- Brief:
Scan the material below for the string "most", and copy every line where it shows up.
■ ■ ■
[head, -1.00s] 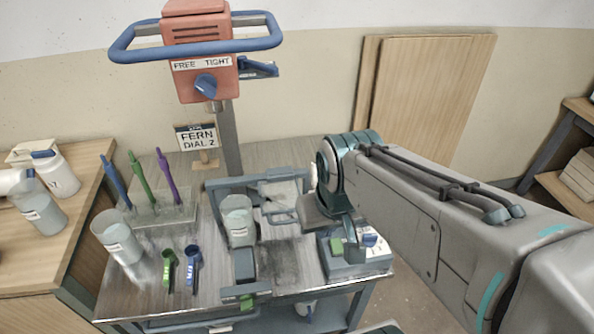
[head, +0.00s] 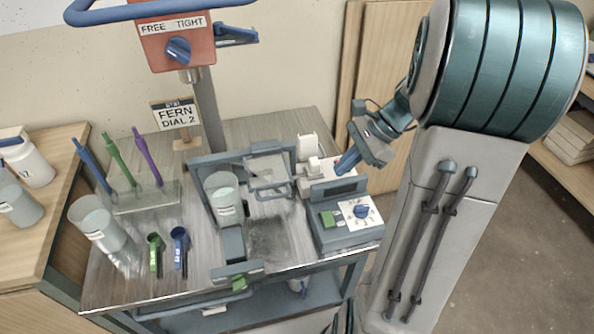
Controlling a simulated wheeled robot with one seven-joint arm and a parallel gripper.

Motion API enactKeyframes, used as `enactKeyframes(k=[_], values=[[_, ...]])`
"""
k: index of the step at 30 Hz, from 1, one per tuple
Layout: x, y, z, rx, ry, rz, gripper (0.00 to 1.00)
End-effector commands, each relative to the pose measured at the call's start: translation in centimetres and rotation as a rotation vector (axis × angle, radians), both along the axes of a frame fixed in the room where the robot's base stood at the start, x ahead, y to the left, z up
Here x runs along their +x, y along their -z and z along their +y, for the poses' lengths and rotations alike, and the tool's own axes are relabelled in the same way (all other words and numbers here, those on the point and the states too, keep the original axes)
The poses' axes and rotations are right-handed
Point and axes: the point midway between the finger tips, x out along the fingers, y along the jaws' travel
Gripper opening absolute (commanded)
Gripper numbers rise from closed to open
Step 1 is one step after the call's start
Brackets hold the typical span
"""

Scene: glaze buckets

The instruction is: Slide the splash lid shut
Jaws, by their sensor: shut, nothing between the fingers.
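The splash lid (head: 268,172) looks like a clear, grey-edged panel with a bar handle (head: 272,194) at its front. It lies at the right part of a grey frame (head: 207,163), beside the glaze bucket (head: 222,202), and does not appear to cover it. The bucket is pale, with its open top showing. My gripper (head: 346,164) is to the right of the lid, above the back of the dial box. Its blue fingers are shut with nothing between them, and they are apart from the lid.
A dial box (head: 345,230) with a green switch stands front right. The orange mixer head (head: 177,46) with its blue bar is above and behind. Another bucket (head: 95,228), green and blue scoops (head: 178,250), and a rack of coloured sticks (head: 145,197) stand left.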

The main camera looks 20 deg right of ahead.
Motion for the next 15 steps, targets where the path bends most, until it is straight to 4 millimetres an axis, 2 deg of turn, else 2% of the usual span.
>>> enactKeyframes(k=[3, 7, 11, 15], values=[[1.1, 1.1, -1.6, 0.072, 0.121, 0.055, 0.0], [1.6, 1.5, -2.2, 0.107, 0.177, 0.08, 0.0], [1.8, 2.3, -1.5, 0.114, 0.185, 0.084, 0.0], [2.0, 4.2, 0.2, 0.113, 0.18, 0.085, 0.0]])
■ ■ ■
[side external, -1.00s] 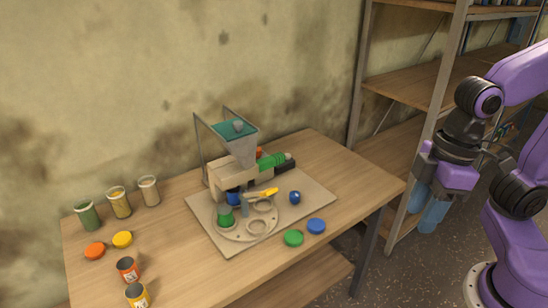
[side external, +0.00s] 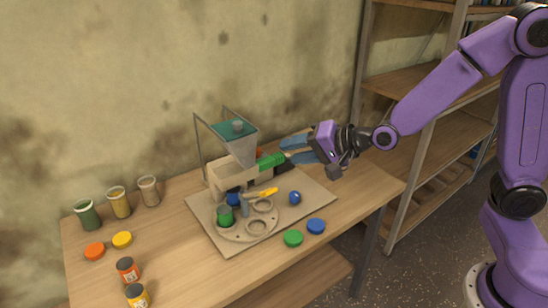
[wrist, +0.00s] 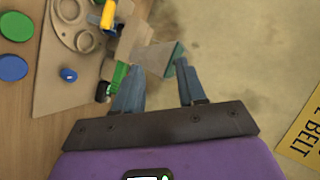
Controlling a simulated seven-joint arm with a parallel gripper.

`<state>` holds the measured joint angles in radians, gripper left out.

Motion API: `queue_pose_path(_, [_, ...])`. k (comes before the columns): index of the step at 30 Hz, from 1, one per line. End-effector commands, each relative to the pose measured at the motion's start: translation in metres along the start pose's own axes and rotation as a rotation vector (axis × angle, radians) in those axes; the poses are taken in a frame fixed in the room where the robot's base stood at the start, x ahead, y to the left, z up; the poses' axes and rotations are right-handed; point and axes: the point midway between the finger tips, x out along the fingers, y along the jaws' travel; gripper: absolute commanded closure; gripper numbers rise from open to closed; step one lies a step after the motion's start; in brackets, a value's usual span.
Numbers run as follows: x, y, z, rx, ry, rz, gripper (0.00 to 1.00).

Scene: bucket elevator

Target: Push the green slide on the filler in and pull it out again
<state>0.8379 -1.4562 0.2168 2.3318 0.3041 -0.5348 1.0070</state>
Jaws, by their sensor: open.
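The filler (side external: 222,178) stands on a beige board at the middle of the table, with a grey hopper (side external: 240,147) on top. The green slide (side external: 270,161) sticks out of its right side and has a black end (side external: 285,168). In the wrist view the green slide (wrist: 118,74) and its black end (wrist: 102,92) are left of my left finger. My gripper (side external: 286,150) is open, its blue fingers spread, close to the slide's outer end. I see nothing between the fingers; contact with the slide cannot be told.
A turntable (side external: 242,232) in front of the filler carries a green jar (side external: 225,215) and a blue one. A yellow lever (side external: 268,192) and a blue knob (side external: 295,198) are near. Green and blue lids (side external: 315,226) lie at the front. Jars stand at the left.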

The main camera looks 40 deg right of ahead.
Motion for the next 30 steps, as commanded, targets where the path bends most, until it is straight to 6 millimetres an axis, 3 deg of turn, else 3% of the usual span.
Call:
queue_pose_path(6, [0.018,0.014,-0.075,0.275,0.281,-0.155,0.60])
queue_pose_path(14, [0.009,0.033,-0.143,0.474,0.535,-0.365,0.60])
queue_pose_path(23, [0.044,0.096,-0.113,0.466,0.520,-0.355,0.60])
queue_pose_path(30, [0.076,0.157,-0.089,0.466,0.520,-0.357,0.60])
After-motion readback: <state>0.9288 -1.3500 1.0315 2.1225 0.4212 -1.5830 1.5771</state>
■ ■ ■
- Result for this task:
Motion for the next 15 steps, targets where the path bends most, until it is straight to 4 millimetres an axis, 2 deg of turn, else 2% of the usual span.
Motion for the next 30 steps, as commanded, targets where the path bends most, until it is straight to 6 millimetres an axis, 3 deg of turn, else 3% of the usual span.

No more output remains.